Bailleurs et gestionnaires de fonds, quelle que soit leur origine, tous les observateurs s’accordent à dire que l’immobilier mauricien est une valeur sûre. Chez Rogers, nous nous employons à donner du crédit à ces analyses. Nous développons des structures qui offrent des rendements jugés très intéressants par les investisseurs. Dans le secteur résidentiel, comme les villas du domaine de Bel Ombre, il y a déjà eu des reventes qui ont donné lieu à de très confortables plus-values. S’ils le souhaitent, les propriétaires qui ne vivent pas sur place, peuvent aussi inscrire leur bien dans un programme de gestion locative. Pour la promotion de leurs offres comme pour le service hôtelier délivré aux locataires, ils bénéficient des standards 5 étoiles de la marque Heritage. On peut difficilement imaginer mieux. A travers notre filiale Foresite, nous opérons aussi dans la gestion d’immeubles de bureaux et d’autres à usage commercial. A titre d’exemple, nous sommes propriétaires des deux centres commerciaux qui abritent les plus grands hypermarchés de Maurice, exploités par l’enseigne régionale du groupe Casino, ainsi que des galeries marchandes attenantes, où sont représentées quelques-unes des plus belles marques mondiales comme Sony, Nike, Guess, McDonald’s, Kentucky Fried Chicken et Pizza Hut notamment. Pour la gestion financière de ces actifs immobiliers à usage professionnel, nous avons créé un fonds de placement. Introduit à la fin de l’année 2009, sur le second marché de la Bourse de Port Louis, il est valorisé à près de 50 millions d’euros. La cote des actions d’Ascencia, c’est son nom, est aujourd’hui supérieure de 30 % à la valeur d’émission et nous avons déjà distribué des dividendes d’une valeur augmentée de 20 % par rapport à nos engagements. Nous sommes pionniers dans ce domaine à Maurice. Cela s’inscrit dans notre démarche de durabilité du développement, au même titre que les actions que nous accompagnons dans le cadre de la responsabilité sociale de nos entreprises.
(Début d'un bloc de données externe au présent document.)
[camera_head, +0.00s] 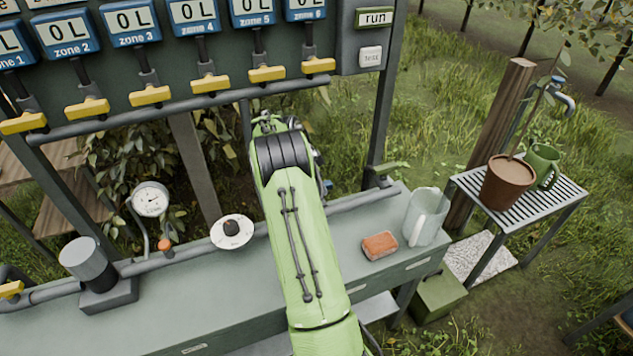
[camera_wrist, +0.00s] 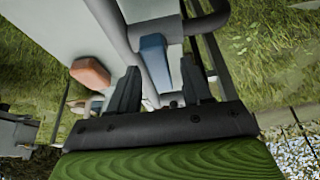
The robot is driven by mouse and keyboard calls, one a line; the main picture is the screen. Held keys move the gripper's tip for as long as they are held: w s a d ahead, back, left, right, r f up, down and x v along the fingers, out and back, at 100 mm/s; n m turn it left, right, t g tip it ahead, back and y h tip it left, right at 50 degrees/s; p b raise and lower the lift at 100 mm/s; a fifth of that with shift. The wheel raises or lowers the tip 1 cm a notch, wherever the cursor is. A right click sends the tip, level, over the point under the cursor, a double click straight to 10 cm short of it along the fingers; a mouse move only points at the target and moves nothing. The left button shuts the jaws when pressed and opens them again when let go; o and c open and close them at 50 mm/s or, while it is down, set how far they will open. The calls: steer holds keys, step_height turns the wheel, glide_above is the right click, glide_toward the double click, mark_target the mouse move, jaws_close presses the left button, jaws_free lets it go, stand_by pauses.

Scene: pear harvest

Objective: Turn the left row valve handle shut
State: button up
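In the wrist view my gripper (camera_wrist: 159,66) has its two dark fingers spread apart, with clear space between them. A blue, lever-like part (camera_wrist: 153,42) shows between and beyond the fingertips, below a pale grey body. I cannot tell whether it is the left row valve handle, or whether a finger touches it. In the head view my green arm hides the gripper. A small blue part (camera_head: 327,185) shows just right of the arm, by the bench pipe. A yellow handle (camera_head: 11,289) sits on a pipe at the far left edge.
Several yellow zone valve handles (camera_head: 151,95) line the panel above. The bench holds a gauge (camera_head: 150,200), a white disc with a black knob (camera_head: 232,231), an orange-brown block (camera_head: 380,245) and a clear jug (camera_head: 425,216). A slatted stand (camera_head: 540,208) with a potted plant is at right.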

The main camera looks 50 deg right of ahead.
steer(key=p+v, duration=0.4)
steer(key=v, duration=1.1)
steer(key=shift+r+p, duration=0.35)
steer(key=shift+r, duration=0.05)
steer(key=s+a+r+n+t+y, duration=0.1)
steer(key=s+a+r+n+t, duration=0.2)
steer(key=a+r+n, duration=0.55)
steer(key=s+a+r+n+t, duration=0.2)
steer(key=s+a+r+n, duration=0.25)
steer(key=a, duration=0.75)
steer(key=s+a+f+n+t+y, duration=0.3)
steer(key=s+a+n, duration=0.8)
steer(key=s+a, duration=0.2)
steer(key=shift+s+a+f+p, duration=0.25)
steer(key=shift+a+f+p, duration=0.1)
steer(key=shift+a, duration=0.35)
Au-delà des avantages concurrentiels, des projections stratégiques et des opportunités offertes par les marchés, existe-t-il, selon vous, des particularités qui caractérisent le développement économique d’aujourd’hui et de demain, à Maurice et au sein du groupe Rogers ?

Les équipes de Rogers reflètent la pluralité de Maurice qui elle-même rappelle, dans une large mesure, la diversité du globe. Je suis très fier d’être Mauricien et citoyen du monde à la fois. J’aime l’idée de retrouver des clients et des amis à l’étranger, partager leur mode de vie et ensuite revenir à Maurice où nous avons la chance de profiter d’un espace démocratique, dans un pays où règne une véritable liberté de penser. Je crois que Maurice abrite beaucoup de talents et j’apprécie chaque jour de voir que dans la plupart des familles, on est accroché à l’éducation des enfants, au développement de la personne, surtout dans le plus jeune âge. Nous pouvons seulement regretter que par la suite, il n’y ait pas une culture de l’apprentissage plus affirmée. Il me semble que ce qui caractérise nos entreprises, c’est la capacité de chacun à reconnaître la valeur de l’autre. Nous ne sommes pas toujours les meilleurs individuellement, mais avons une approche collective honnête. Les partenariats se font dans la confiance ou ne se font pas. Enfin, à titre très personnel, j’espère toujours que toutes les personnes qui rencontrent nos équipes ont ensuite envie de venir vivre et travailler à Maurice ou dans la région.